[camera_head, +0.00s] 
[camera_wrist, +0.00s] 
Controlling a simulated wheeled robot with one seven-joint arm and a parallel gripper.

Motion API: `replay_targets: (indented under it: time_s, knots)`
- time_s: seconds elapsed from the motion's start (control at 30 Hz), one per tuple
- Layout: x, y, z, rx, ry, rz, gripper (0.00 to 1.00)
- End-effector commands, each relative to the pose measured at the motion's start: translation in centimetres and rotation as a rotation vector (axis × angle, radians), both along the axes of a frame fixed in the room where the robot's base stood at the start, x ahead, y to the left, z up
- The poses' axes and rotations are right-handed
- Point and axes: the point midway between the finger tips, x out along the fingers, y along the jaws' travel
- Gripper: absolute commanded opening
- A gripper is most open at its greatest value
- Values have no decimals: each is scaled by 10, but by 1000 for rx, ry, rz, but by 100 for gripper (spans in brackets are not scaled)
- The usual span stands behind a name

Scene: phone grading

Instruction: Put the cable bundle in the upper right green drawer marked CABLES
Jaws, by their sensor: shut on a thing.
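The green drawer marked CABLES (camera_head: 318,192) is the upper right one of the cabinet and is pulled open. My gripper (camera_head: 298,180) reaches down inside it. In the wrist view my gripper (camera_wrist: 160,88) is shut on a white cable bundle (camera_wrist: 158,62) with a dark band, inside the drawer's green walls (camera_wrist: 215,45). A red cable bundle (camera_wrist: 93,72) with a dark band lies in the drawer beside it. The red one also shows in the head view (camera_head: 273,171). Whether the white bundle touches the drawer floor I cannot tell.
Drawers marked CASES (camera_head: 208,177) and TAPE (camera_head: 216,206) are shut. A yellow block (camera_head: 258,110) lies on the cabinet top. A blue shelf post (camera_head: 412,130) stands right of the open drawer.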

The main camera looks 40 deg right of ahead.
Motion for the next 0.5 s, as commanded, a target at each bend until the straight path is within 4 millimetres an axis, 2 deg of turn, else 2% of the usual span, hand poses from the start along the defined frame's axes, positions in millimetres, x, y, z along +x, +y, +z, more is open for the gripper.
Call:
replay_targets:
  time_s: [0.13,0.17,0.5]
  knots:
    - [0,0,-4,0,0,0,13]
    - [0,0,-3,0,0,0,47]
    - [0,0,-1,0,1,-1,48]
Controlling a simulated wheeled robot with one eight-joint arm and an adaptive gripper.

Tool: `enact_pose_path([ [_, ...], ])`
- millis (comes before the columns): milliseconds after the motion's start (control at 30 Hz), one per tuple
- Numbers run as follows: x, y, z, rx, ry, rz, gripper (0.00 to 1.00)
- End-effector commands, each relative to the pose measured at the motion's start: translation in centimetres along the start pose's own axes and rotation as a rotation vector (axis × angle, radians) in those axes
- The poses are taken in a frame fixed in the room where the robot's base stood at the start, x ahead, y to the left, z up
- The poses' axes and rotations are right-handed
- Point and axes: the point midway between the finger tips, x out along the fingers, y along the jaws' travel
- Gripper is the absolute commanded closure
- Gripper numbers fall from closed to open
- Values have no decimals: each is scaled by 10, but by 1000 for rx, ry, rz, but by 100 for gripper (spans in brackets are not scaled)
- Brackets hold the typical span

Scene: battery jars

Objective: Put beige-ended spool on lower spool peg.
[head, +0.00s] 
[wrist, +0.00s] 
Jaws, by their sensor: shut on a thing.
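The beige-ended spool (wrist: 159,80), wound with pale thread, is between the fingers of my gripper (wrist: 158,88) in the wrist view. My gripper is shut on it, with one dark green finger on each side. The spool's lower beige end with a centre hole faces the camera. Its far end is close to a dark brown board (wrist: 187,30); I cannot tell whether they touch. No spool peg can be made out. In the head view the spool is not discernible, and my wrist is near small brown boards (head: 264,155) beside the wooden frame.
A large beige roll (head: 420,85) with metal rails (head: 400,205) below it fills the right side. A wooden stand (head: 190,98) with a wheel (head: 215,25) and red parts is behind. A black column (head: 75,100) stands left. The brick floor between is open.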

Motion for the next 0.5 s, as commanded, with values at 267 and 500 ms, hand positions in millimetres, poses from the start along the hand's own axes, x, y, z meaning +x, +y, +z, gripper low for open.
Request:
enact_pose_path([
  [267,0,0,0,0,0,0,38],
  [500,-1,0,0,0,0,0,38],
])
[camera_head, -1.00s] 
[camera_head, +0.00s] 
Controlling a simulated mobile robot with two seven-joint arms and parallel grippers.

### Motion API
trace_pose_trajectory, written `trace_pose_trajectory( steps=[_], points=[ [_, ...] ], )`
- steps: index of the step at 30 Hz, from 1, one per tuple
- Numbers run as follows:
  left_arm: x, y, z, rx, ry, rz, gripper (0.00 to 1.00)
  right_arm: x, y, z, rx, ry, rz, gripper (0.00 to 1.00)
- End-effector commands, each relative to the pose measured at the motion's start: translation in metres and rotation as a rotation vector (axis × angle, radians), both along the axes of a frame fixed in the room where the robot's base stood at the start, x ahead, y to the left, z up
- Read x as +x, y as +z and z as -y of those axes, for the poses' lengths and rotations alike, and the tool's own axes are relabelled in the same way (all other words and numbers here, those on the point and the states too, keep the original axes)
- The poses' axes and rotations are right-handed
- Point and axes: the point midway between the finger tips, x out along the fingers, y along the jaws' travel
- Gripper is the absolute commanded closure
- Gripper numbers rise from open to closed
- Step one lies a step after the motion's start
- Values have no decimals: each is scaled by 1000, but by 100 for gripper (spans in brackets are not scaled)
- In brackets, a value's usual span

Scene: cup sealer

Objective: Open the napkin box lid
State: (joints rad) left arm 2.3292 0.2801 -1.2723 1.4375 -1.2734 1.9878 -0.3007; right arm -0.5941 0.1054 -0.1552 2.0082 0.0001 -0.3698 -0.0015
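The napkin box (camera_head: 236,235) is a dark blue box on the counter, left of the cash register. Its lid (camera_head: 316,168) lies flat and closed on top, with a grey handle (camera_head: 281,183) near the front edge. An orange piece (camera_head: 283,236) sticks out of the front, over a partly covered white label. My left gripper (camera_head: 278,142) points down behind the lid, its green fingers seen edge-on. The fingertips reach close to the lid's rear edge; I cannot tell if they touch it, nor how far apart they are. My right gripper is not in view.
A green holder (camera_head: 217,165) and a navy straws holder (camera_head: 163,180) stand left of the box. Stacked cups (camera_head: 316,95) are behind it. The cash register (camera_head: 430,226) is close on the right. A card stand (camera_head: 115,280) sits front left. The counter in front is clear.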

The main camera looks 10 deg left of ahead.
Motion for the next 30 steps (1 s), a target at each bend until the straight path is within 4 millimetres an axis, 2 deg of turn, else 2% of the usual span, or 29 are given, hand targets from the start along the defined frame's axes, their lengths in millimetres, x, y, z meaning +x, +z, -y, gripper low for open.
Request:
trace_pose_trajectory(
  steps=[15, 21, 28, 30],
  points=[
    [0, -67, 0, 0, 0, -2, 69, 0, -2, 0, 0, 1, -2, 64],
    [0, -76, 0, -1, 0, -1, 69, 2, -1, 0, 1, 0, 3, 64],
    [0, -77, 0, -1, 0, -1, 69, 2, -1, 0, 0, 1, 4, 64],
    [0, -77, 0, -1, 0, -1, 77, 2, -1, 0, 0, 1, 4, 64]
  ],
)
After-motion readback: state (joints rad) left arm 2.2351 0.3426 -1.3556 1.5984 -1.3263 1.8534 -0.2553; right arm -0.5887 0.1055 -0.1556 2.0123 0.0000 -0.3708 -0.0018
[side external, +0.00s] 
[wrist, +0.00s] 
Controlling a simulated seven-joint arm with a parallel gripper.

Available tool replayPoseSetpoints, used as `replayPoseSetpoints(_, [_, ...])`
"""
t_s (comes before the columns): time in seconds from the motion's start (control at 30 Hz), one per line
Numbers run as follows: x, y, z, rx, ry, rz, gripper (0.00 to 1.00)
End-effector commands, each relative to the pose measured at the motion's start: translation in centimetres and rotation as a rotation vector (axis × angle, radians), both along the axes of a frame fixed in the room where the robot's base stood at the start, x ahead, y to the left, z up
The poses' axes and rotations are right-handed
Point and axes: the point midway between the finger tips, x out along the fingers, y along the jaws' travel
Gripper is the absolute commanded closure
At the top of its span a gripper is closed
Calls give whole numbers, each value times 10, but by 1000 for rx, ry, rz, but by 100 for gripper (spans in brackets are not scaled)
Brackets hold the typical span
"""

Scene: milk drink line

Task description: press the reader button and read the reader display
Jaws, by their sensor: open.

______________________________

WHAT THE TASK ASKS
Above is a listing; print exactly its lines from the one with "- steps: index" through the one with "right_arm: x, y, z, rx, ry, rz, gripper", and no other lines.

EXPECTED OUTPUT
- steps: index of the step at 30 Hz, from 1, one per tuple
- Numbers run as follows:
  left_arm: x, y, z, rx, ry, rz, gripper (0.00 to 1.00)
  right_arm: x, y, z, rx, ry, rz, gripper (0.00 to 1.00)

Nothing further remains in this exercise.